The photovoltaic park has more than 5,000 solar panels and Cuban specialists believe they have the ability to supply the daily electricity consumption of about 750 homes.
The new power plant is in addition to another opened in April this year, with about 14,000 solar panels. They are part of a network of seven solar farms will be opened gradually in the coming months in different parts of the country.
The primary energy source used in Cuba is oil, but the island is able to produce only half the crude it needs daily, while the rest is purchased from Venezuela through payment facilities and soft loans.
Within the new economic policies of the government of Raul Castro an important goal is to reduce imports, so it is prioritizing renewable energy production in a country with favorable natural conditions.
Cuba currently produces four percent of its electricity from renewable sources.
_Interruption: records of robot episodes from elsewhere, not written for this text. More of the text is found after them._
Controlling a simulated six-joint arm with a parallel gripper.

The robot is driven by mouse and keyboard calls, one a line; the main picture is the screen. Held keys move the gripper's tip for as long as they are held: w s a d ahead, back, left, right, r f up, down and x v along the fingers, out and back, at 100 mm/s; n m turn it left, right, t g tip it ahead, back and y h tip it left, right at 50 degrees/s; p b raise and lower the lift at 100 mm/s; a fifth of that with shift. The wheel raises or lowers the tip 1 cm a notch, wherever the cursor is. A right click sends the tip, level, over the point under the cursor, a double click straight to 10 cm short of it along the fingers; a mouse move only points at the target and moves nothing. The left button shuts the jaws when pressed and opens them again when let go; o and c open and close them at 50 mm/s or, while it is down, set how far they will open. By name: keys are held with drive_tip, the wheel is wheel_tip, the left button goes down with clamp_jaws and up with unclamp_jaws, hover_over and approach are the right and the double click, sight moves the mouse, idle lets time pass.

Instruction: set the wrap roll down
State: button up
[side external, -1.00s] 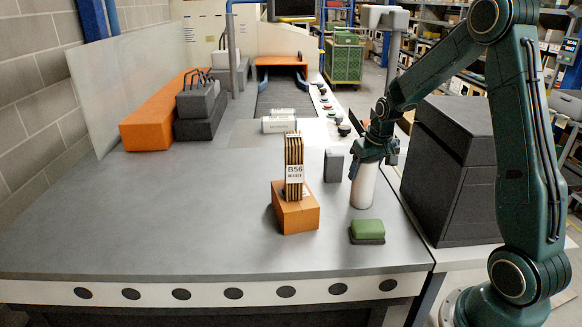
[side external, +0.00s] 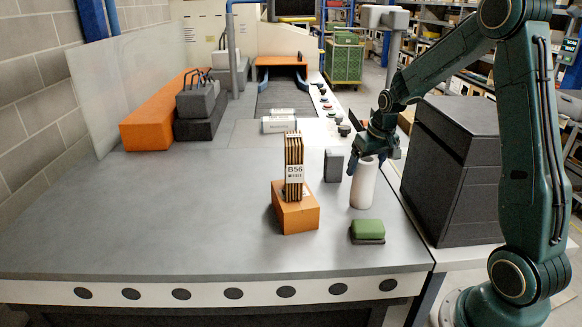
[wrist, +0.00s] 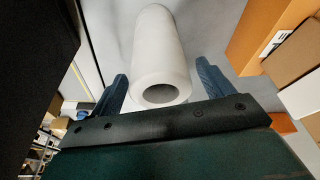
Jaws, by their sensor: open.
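The white wrap roll (side external: 364,186) stands upright on the grey table near its right edge. My gripper (side external: 368,160) is open just above and behind the roll's top end. In the wrist view the roll (wrist: 161,62) lies between and beyond the two blue fingers of my gripper (wrist: 160,88), with its hollow end facing the camera. There is a gap on each side, and the fingers do not appear to touch it.
An orange block (side external: 296,214) holding upright cards marked B56 (side external: 294,168) stands left of the roll. A green-topped sponge (side external: 368,229) lies in front, and a small grey box (side external: 333,165) stands behind left. A large dark bin (side external: 450,170) stands close on the right.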

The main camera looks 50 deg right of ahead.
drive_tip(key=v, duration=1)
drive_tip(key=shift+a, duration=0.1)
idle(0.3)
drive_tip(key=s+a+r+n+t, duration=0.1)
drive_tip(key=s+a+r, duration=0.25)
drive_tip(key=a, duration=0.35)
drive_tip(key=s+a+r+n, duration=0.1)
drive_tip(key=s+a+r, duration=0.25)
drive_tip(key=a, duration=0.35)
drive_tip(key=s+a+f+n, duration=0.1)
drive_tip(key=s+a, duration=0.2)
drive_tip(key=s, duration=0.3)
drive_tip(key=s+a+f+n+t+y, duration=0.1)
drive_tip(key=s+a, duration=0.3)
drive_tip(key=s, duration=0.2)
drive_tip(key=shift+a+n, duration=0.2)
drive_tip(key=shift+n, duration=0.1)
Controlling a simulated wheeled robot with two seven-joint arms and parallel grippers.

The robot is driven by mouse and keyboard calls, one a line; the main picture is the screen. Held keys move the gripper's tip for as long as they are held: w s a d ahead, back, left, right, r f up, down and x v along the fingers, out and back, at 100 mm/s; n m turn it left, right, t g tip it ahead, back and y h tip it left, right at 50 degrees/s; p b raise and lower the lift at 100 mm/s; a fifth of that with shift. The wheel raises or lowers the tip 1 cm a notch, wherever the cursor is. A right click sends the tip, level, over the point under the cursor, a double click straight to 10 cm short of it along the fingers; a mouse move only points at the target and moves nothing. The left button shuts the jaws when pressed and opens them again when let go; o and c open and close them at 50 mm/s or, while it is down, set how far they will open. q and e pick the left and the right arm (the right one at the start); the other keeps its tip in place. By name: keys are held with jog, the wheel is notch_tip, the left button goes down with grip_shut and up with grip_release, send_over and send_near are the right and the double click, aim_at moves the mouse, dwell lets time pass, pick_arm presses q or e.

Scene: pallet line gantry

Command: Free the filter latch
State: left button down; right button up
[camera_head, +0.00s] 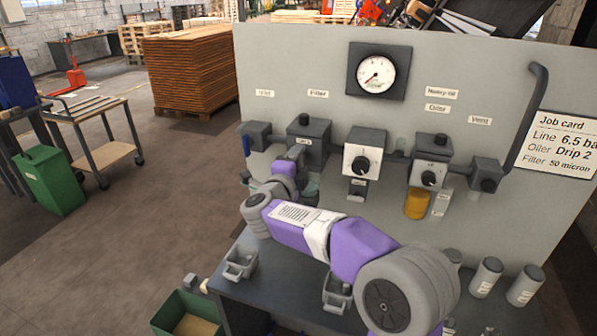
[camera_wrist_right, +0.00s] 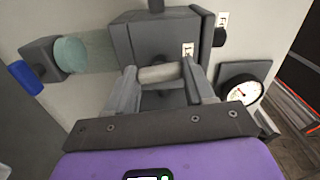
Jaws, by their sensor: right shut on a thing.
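The filter unit (camera_head: 316,129) is a dark grey block with a knob on top, mounted on the grey panel under a small label. In the right wrist view the filter block (camera_wrist_right: 150,42) fills the upper middle, with a small white tag on it. My right gripper (camera_head: 298,155) is at the front of the filter. In the wrist view its two fingers (camera_wrist_right: 161,82) are shut on a short pale grey bar (camera_wrist_right: 160,73), which looks like the filter latch. The fingers hide the bar's ends. In the head view my gripper and wrist cover most of the filter's lower part. My left gripper is out of view.
The inlet valve (camera_head: 257,134) is left of the filter; the regulator (camera_head: 363,151), oiler (camera_head: 432,173) and vent (camera_head: 486,174) are to the right. A gauge (camera_head: 378,72) and job card (camera_head: 553,142) are on the panel.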

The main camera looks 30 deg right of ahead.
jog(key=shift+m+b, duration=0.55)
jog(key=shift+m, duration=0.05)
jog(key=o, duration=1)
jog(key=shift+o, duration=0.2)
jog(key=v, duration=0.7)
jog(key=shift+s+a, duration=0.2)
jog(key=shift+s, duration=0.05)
Besides solar energy these include, hydropower, biomass, and wind energy.
One of the greatest hopes of the Cuban executive to carry out a successful reform package is to obtain income from oil drilling in the country’s Special Economic Zone in the Gulf of Mexico.
Companies from Russia, Norway, Angola, Vietnam, Spain, India, Malaysia and Venezuela signed contracts for oil exploration blocks in Cuba’s Exclusive Economic Zone. To date several exploration attempts have proven unsuccessful.
The Cuban government estimates a drilling process about five years and forecast a decade producing over half a million barrels of oil per day, which would be sufficient for self-sufficiency and export.
According to a study by the US Geological Survey, the potential of the basin north of Cuba is 4,600 million barrels of oil and 9.8 trillion cubic feet of natural gas, although the Caribbean nation has higher expectations.
The Spanish company Repsol and the Russian Zarubezhneft failed in the first attempts at deep-water off shore drilling. Sources at the island’s oil company, CubaPetroleo, noted geological complications.
Despite the failure in the initial drillings, the Cuban president recently told the nation’s parliament that the search for oil in the Gulf of Mexico will continue.
“We will insist on further drilling for oil in the Gulf. I don’t believe that nature is so unjust and cruel that of the three countries bordering the Gulf, it would give the Americans and Mexicans oil, leaving Cuba aside,” he said in the National Assembly in July.